Robert Sandford, Dr. Corrine Schuster-Wallace  |   Jan 2022

The members of the Forum for Leadership on Water, along with much of the active water community in Canada, have been pressing for years for the creation of a Canada Water Agency.


The goal? Strengthening shared decision-making and management of water in the face of accelerating climate change threats to the country’s water security and enhancing water management at the watershed scale in part through reconciliation with Indigenous peoples and the creation and mobilization of local and traditional ways of knowing and caring.


The benefits? Long term sustainability, reduced risks and increased resilience, and a more equitable and productive future for all.


We have been close to witnessing the act of its creation several times - particularly in the past two years - but each time we get close efforts stall at the bureaucratic level of the federal government and we have to start the process all over again. Now, despite a federal financial commitment, we appear to be back there again.    


The advantages of creating a Canada Water Agency have been repeated again and again by a diverse set of water voices. The creation of the agency has been mentioned three times in Throne speeches. The Liberal and other platforms of the past two elections and the current Ministerial mandate letters confirm that the fulfillment of the promise to create such an agency is not only in National interest but could put Canada on course to become a world leader in the management and governance of water at a time of rapid changes in the behaviour of the global water cycle. More pragmatically, people, infrastructure, and our economy have been devastated by water-related disasters from coast to coast to coast over the past 12 months. So why is it taking so long to create this agency?


Certainly, the fragmentation of water responsibilities in various federal departments is a challenge. But that is no reason for the failure of senior bureaucrats in those different departments to imagine collaborative solutions to those challenges. No one denies that thoughtful creation of the Canada Water Agency and making plans to revisit the Canada Water Act once the agency is fully functional is a positive development. Unfortunately, however, the approach that continues to be taken in the design of the agency remains so fragmented that it appears to be little more than a half-hearted blueprint for a pseudo-agency, which is not what the country needs. All we have to do is look at what happened in British Columbia over the course 2021 to know that.
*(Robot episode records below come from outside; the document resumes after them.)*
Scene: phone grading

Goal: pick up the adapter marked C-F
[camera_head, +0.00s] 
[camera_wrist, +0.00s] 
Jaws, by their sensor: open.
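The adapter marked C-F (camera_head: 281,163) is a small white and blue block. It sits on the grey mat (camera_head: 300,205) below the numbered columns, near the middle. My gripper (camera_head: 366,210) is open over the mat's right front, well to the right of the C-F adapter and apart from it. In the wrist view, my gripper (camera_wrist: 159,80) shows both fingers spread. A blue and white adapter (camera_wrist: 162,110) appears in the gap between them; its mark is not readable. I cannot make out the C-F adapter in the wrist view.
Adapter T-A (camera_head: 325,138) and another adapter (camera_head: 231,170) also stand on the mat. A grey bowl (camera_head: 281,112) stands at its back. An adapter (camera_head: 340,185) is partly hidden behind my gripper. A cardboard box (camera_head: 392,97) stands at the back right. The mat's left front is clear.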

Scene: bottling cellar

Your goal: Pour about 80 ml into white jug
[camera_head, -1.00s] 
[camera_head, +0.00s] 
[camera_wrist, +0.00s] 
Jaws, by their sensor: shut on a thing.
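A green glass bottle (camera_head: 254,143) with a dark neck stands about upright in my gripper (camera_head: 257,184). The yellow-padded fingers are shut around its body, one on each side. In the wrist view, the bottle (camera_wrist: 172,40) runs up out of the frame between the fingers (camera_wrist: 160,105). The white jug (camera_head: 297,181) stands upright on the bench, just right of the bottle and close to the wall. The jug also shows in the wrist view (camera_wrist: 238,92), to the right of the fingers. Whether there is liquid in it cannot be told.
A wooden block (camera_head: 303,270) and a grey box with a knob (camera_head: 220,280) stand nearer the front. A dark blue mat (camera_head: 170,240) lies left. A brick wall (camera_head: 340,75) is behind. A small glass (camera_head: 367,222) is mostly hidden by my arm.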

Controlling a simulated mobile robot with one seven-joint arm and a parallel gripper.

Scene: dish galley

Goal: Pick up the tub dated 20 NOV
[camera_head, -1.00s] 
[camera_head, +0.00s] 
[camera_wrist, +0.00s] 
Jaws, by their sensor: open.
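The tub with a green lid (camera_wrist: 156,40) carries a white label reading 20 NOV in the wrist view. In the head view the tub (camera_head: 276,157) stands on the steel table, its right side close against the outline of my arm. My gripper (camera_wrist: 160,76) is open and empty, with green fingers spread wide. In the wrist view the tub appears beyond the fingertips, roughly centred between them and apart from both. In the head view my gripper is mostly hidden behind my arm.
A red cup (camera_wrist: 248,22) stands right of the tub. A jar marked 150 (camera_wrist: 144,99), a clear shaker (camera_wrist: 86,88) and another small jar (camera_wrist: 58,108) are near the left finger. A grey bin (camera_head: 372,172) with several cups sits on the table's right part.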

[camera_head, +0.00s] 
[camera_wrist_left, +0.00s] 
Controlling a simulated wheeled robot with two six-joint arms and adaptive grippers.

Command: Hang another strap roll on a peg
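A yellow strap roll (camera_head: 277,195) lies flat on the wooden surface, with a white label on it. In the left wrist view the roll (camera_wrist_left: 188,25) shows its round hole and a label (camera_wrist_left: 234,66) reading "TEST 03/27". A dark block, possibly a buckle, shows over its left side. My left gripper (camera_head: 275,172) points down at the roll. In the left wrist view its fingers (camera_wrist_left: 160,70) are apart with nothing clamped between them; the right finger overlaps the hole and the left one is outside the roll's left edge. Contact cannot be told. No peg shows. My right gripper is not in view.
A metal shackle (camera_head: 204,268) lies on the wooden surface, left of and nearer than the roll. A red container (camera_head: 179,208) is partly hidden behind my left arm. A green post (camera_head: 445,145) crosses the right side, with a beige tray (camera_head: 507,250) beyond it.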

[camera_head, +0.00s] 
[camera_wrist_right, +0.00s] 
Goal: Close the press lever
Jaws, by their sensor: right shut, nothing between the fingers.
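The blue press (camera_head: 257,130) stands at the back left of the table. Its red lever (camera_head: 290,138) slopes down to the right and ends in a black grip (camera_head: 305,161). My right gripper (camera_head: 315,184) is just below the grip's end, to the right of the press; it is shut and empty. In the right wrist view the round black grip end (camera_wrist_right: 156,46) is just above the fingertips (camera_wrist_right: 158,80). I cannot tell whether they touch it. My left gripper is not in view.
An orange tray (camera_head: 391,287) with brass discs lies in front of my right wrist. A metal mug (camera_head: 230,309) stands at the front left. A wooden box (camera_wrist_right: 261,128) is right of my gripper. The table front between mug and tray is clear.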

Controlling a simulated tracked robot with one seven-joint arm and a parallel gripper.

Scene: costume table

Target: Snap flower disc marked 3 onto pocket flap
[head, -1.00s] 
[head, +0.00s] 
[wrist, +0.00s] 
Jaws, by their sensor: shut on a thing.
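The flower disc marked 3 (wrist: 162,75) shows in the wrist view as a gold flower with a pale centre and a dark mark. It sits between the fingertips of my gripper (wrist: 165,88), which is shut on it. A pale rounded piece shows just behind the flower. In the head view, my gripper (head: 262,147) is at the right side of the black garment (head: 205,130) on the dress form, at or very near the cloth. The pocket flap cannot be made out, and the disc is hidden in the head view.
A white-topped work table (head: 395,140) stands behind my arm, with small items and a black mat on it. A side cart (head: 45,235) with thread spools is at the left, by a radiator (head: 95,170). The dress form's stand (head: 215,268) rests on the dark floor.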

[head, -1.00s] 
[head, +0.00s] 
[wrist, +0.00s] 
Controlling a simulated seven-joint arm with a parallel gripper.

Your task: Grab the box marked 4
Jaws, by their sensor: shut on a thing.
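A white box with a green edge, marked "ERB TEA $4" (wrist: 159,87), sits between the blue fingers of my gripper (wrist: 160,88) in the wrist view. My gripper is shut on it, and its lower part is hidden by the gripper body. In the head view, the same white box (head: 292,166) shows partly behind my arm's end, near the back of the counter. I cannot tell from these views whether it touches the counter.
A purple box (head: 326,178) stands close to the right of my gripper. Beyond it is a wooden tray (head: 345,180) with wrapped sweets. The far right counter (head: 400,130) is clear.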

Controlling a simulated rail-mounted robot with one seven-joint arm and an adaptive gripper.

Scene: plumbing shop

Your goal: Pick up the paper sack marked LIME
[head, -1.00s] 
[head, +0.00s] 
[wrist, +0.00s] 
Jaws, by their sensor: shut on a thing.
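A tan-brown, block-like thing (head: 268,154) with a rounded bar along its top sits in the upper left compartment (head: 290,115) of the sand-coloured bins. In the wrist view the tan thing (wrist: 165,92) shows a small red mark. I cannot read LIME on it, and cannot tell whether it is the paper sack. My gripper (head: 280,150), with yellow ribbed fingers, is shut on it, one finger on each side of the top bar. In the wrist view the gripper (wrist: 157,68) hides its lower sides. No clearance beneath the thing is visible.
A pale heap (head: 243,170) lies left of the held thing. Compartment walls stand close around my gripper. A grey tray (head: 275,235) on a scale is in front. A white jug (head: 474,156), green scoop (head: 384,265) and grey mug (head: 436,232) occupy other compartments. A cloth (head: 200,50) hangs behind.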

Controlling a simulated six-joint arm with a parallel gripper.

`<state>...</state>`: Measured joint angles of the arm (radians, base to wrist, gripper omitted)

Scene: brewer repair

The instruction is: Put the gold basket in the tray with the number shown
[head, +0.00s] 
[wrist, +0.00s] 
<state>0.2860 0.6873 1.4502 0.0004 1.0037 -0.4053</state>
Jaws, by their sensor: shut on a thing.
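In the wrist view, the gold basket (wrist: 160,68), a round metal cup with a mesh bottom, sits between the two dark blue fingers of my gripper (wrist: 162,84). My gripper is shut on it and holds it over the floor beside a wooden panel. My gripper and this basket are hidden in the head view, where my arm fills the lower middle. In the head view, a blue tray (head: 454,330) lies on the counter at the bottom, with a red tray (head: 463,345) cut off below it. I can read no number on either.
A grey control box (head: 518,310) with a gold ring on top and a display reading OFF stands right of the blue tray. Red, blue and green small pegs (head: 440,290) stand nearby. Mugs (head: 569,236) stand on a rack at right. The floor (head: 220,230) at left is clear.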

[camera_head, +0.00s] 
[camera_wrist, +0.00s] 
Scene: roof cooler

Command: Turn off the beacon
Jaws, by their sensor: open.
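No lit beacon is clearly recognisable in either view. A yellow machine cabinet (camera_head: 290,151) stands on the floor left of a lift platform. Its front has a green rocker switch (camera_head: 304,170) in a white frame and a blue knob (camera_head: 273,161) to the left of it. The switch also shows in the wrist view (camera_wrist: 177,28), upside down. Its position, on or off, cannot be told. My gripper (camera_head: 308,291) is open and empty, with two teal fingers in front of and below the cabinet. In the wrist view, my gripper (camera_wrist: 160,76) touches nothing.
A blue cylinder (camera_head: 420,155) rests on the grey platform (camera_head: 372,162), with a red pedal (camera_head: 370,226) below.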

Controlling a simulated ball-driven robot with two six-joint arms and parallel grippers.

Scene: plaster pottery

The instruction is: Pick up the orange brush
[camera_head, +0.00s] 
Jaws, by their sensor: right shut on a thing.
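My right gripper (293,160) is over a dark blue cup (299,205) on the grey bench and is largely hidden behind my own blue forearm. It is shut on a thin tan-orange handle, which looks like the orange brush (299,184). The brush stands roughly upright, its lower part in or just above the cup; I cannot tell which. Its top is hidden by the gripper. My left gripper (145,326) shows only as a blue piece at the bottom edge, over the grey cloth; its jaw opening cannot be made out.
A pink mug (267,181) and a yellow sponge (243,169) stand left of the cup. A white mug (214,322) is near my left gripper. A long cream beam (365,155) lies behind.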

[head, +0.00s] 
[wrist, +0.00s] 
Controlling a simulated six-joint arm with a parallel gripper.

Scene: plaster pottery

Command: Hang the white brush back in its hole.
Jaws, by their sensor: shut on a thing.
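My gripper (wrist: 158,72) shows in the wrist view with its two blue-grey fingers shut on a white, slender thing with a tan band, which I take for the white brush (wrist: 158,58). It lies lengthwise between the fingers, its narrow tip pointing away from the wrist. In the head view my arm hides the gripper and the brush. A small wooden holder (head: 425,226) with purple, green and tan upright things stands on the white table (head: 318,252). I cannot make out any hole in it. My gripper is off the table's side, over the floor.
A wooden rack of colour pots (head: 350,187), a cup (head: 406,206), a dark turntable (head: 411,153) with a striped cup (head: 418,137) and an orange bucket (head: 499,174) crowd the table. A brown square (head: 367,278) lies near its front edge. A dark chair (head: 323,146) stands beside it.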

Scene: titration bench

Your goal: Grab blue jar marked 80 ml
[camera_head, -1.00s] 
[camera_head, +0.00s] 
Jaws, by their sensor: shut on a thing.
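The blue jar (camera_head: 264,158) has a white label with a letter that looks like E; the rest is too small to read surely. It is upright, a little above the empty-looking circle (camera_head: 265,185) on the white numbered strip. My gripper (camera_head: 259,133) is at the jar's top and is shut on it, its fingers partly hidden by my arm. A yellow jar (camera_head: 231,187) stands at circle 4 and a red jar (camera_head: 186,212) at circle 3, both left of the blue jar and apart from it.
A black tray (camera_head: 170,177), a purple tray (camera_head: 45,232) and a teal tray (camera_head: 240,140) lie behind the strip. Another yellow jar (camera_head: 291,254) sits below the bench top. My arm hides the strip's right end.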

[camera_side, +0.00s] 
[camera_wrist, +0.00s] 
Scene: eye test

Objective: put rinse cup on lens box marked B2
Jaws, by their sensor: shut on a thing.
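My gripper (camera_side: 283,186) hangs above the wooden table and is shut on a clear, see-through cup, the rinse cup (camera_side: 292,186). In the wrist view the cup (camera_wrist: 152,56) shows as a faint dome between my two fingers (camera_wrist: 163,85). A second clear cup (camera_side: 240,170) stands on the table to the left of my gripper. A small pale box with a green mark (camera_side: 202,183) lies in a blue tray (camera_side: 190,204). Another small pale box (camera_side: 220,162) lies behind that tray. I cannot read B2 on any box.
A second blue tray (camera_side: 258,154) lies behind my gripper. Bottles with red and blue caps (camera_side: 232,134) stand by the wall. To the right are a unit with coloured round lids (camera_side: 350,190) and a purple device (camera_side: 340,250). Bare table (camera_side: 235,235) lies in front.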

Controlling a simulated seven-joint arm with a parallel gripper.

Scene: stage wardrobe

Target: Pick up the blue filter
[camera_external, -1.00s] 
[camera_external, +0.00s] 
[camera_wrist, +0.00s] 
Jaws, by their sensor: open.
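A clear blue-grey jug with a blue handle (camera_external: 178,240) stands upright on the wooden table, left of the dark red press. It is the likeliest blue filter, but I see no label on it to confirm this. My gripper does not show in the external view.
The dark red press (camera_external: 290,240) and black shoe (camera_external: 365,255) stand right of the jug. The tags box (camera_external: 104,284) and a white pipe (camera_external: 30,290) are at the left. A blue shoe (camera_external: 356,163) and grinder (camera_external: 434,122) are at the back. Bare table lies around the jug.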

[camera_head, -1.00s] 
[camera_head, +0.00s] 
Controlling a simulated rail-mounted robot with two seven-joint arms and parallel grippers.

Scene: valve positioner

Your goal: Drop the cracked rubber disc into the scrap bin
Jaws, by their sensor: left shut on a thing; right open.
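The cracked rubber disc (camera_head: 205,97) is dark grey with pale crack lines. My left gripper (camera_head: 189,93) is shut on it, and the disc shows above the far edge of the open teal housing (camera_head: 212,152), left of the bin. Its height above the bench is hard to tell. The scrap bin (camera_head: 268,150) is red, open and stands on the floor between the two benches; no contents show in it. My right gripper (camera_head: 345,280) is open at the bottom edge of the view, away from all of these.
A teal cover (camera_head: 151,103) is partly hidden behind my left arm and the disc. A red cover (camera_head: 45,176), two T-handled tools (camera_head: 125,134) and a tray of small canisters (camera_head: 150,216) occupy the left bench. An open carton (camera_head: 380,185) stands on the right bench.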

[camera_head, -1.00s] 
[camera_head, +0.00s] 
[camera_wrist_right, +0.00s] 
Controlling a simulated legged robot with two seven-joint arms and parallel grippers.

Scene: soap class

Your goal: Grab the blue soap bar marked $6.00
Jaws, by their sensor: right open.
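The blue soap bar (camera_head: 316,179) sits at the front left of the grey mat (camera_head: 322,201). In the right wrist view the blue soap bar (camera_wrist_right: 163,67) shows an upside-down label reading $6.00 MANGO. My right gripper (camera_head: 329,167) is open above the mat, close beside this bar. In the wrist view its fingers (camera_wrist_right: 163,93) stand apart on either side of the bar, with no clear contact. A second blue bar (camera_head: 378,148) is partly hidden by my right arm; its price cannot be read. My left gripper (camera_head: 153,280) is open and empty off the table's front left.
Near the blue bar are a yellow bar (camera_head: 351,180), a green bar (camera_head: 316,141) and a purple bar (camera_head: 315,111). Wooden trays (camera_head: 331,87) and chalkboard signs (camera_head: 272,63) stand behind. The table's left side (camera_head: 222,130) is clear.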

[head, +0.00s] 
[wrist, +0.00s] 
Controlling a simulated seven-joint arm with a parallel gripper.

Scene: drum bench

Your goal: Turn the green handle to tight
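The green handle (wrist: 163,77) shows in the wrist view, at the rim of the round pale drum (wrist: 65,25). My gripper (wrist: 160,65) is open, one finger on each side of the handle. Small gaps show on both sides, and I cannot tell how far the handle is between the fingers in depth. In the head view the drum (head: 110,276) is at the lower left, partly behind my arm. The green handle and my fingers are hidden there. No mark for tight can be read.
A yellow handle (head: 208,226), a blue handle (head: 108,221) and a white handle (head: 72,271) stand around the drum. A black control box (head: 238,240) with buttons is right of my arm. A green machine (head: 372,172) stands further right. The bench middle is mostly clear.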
Despite platform promises and Throne speech acknowledgements, the federal government has yet to take the benefits that creating a Canada Water Agency could bestow on the country seriously. In the latest federal proposal, water quality monitoring which resides within the Meteorological Service of Canada, is not moving to the agency. Unfathomably, environmental prediction and floodplain mapping - arguably two vital functions of the new agency - are to remain in Natural Resources Canada. Given the urgent need for advancing accurate flood and drought prediction and forecasting that focus on equitable risk reduction, resilience-building, and timely warnings, the current proposed structure does not come even close to what this country needs to be able to respond to our changing water realities. With each passing day, we fall further and further behind and in so doing we fail ourselves and the world. There is still potential, however, to catch up quickly.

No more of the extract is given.